The more I really think about issues of moral development, the less I can identify with the past. 200 years ago was 1807. Nations openly, proudly went to war to build empires and capture resources. You could buy and sell other people. Democracy was in its rudest of beginnings, limited to the rich and the white. You could travel to any number of frontiers and spend a weekend killing natives for fun. Everyone alive was an absolute savage, a barbarian.

But how will I look in 200 years? The scary thing about exponential curves is that the farther you go, the more change there is. From the vantage point of 2207, I might end up looking a lot closer to the people of 1807 than to their own enlightened selves. How am I currently a bigot, and don't even realize it? What am I casually saying/writing/doing today that will cause them to shudder in horror?

The moral Singularity has already happened, and will continue to happen as we ride the curve upwards. We're the orphans of history, with an ever-decreasing pool of suitable role-models from the past, and an ever-increasing threat of hostile rejection from the future. From here on out, we're on our own.
Saturday, March 3rd, 2007 07:47 am (UTC)
I sorta agree and sorta don't. Thing is, we really aren't all that far advanced. Many of the things you describe as horrible in the past still happen on a regular basis.

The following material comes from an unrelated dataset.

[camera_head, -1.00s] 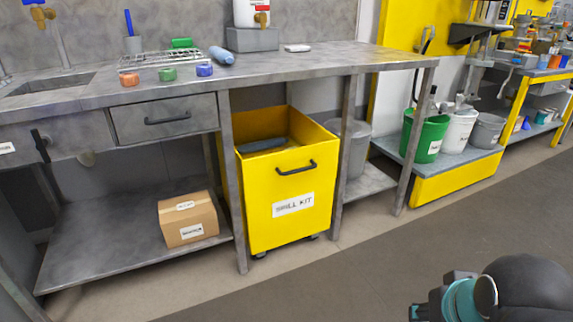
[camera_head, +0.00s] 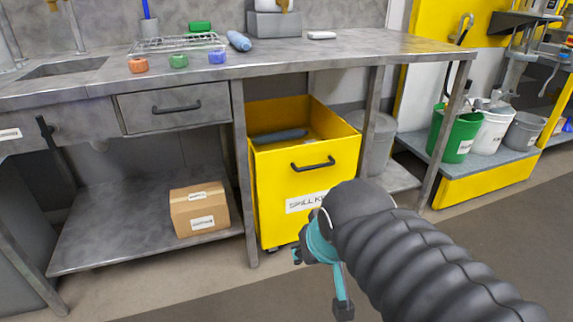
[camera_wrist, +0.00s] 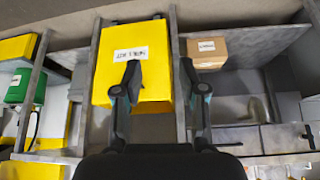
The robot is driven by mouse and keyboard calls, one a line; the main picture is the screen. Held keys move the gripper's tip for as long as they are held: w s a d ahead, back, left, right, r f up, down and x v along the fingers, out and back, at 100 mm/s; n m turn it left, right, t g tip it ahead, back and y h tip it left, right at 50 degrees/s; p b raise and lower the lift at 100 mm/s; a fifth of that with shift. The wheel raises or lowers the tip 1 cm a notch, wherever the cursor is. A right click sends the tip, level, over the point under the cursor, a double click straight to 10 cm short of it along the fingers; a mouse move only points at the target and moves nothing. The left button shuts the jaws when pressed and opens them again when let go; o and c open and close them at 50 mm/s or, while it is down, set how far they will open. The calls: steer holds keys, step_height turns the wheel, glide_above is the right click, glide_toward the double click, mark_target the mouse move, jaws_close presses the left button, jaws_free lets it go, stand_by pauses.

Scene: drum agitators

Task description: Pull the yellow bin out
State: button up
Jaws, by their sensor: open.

Yes, we have broadened the definitions of Human, the basis of most "moral" development. But there is still massive genocide, USA is a defacto Empire, and there is a good chance I own and have eaten the products of essentially slave labor over the last year.

It may well be that in 100 years, being an omnivore like I am will have been considered utterly barbaric.

It sincerely hope that the present-day foreign policies of the USA (along with much of the rest of the world's governments and corporations) will be considered barbaric. However, many people do not see the past atrocities of the US as barbaric. How many Americans actively acknowledge that our nation was founded on the active and deliberate genocide of Native Americans?

And around the world, people keep doing the same crap over and over again. Israel is building ghettos for the Palestinians, Iraqi death squads are torturing people to death for belonging to a different religious sect, etc.

And it's not like we, as a "1st World Nation" are doing a lot better once you get outside our borders. Take S. Africa. For a long time, the US official policy was that the anti-apartheid leaders were criminals and communists, etc. Don't recall if "terrorist" was in vogue then, but that label would be stuck on them these days.

Argh. The whole "moral progress" bit is just a bit much for me. Basically, there is less excuse for the evil these days--it is awfully hard to argue that only ones local village is really "human"--but the evil still happens. Not sure if that is progress.

-B.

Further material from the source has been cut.